__Short exercise__
In the entries below, count the lines holding "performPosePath". Reply with the number only.
##### Material #####
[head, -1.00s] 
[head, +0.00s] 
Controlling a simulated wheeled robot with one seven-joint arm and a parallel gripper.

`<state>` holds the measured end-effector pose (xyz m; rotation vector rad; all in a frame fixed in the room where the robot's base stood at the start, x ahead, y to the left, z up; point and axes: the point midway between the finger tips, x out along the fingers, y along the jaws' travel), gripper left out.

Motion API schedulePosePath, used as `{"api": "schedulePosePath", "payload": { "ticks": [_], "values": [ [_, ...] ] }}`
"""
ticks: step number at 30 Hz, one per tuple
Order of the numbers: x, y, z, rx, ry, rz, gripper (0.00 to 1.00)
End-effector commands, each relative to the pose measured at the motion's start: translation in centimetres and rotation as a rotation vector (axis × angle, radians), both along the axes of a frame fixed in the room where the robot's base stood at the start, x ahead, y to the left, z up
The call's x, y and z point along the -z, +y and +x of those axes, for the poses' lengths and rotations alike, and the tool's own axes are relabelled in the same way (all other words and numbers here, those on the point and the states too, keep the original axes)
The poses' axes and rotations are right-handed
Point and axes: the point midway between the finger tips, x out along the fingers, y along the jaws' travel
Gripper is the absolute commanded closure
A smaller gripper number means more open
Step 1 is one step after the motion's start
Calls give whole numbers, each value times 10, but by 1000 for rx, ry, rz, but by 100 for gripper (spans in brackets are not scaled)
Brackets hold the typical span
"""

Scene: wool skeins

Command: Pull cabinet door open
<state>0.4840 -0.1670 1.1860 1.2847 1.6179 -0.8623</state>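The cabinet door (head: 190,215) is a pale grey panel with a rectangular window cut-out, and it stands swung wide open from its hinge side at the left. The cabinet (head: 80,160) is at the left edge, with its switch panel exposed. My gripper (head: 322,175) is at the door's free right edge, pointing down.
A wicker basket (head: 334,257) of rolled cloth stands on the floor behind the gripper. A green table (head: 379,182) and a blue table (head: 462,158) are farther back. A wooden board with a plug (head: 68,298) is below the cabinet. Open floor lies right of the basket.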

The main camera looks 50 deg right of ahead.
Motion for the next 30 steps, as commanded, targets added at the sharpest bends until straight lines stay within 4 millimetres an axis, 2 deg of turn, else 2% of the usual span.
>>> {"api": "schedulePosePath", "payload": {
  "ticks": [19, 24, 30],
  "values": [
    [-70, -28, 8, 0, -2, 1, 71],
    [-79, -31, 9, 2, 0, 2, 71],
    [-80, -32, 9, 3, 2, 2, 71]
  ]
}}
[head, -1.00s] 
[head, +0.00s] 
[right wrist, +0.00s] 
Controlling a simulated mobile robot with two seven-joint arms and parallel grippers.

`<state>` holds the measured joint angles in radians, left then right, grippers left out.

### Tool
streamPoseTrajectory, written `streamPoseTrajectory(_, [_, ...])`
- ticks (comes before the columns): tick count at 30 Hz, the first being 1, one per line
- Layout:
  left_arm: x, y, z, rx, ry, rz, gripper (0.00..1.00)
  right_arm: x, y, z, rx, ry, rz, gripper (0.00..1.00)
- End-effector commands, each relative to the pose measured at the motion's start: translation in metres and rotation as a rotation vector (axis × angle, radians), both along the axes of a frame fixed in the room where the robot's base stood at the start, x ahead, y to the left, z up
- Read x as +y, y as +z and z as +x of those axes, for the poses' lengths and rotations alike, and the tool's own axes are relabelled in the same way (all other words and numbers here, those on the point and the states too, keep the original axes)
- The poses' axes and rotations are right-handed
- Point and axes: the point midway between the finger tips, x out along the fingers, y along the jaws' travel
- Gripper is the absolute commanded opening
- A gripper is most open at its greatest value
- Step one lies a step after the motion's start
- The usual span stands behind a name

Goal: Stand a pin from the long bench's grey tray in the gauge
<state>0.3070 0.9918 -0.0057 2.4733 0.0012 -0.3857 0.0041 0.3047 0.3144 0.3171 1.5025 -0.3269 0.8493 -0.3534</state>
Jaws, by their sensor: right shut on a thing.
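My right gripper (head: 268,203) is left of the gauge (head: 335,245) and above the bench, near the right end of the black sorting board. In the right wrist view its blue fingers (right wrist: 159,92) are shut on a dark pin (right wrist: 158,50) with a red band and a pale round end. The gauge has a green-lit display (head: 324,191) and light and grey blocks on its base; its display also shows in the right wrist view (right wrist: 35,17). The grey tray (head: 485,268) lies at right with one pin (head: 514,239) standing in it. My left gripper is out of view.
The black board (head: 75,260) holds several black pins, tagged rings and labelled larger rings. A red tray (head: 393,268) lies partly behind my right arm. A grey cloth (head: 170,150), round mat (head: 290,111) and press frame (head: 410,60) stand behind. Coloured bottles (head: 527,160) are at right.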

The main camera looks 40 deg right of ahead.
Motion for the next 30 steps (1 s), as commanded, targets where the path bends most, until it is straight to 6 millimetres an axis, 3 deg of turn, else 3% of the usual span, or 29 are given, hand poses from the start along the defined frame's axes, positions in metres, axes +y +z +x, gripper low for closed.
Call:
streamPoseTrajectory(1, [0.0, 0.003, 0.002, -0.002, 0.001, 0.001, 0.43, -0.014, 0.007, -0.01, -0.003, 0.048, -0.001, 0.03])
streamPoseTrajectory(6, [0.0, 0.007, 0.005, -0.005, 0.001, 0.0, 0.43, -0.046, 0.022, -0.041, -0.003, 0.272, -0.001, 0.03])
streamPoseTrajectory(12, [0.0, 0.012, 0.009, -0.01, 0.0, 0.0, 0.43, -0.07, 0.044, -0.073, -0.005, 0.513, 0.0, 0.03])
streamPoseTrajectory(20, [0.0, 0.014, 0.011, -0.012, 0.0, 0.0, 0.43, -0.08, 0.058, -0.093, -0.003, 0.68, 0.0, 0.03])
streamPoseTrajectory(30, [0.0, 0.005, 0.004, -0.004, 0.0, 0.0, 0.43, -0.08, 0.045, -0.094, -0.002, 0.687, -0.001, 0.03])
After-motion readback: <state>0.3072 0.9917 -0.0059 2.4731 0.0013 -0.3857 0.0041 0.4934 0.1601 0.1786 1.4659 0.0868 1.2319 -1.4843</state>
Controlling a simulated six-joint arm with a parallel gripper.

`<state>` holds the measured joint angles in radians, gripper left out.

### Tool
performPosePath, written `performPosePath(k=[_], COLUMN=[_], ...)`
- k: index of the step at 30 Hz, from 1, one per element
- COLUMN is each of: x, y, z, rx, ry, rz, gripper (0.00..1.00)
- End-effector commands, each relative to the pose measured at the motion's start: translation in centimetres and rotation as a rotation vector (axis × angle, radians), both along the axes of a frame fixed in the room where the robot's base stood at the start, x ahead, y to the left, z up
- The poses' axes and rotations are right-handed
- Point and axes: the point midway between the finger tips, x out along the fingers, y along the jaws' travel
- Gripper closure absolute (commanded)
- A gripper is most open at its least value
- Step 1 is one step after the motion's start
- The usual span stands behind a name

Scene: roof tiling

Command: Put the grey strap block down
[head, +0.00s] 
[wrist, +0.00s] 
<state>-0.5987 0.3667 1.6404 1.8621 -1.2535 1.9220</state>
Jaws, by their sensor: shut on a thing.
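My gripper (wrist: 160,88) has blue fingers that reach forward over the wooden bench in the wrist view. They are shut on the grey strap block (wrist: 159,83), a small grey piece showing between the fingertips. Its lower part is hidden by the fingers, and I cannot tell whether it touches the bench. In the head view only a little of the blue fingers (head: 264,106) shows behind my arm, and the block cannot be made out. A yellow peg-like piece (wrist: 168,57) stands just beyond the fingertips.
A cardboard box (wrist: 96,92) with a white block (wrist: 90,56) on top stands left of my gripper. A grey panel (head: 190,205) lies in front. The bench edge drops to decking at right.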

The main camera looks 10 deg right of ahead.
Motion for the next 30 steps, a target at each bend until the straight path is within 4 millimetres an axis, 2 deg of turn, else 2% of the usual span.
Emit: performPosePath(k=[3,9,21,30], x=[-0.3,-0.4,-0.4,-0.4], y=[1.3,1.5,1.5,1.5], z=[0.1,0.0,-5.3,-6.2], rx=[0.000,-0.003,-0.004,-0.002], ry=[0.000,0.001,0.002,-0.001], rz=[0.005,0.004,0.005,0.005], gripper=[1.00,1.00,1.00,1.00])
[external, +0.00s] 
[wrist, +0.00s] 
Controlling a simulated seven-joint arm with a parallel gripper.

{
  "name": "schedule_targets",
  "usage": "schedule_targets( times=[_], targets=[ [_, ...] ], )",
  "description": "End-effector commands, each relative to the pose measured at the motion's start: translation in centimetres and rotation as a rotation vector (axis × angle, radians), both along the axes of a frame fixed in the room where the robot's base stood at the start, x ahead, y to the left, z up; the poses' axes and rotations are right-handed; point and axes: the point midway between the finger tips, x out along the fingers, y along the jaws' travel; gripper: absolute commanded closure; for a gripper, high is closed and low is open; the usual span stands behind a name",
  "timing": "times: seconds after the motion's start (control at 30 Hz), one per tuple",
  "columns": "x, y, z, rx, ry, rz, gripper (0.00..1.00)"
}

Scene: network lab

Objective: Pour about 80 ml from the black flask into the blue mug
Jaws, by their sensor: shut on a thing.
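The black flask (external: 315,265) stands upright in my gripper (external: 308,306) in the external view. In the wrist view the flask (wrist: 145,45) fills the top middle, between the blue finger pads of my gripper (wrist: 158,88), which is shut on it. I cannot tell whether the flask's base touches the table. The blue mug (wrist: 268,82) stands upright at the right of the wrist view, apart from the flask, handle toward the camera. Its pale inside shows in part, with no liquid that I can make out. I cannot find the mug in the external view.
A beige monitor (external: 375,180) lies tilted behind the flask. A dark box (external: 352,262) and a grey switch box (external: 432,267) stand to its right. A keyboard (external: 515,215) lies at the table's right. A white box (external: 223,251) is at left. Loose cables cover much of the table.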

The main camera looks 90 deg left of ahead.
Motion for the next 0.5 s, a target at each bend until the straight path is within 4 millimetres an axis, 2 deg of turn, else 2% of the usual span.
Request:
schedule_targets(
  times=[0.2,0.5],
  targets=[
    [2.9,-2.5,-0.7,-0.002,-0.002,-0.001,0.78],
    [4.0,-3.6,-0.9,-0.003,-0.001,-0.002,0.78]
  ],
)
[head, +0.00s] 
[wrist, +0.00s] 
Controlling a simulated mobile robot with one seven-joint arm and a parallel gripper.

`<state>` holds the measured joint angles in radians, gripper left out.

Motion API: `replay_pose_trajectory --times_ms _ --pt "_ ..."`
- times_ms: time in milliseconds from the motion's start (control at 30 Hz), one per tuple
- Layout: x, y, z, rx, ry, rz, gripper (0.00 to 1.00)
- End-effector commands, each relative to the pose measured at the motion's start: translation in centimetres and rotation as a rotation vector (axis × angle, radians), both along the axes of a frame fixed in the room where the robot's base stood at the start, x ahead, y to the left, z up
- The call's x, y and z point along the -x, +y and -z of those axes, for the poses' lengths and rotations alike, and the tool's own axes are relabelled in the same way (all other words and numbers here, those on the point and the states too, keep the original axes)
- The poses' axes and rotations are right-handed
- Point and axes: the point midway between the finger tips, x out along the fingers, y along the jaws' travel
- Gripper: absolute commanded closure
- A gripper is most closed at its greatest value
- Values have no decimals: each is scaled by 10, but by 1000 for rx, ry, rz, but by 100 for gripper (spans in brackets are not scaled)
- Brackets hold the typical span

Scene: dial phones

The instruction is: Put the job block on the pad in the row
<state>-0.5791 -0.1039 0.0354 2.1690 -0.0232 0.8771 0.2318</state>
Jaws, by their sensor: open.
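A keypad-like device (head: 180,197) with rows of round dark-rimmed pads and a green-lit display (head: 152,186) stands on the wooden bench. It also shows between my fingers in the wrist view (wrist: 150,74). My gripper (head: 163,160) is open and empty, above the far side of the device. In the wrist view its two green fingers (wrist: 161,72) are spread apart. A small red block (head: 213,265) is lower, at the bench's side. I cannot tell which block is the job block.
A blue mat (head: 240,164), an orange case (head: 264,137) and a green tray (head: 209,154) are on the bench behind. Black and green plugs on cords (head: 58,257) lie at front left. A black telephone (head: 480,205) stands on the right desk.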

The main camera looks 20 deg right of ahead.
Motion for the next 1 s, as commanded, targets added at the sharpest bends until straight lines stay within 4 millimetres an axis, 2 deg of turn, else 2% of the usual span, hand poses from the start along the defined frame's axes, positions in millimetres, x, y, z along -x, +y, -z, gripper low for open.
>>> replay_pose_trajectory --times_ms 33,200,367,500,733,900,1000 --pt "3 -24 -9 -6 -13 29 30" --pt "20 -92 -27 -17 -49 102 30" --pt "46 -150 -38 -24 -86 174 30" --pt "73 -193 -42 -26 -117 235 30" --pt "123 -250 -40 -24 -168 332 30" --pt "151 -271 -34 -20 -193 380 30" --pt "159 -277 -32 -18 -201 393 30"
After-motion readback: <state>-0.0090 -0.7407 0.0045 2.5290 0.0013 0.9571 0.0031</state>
#####
__Output of the task__
2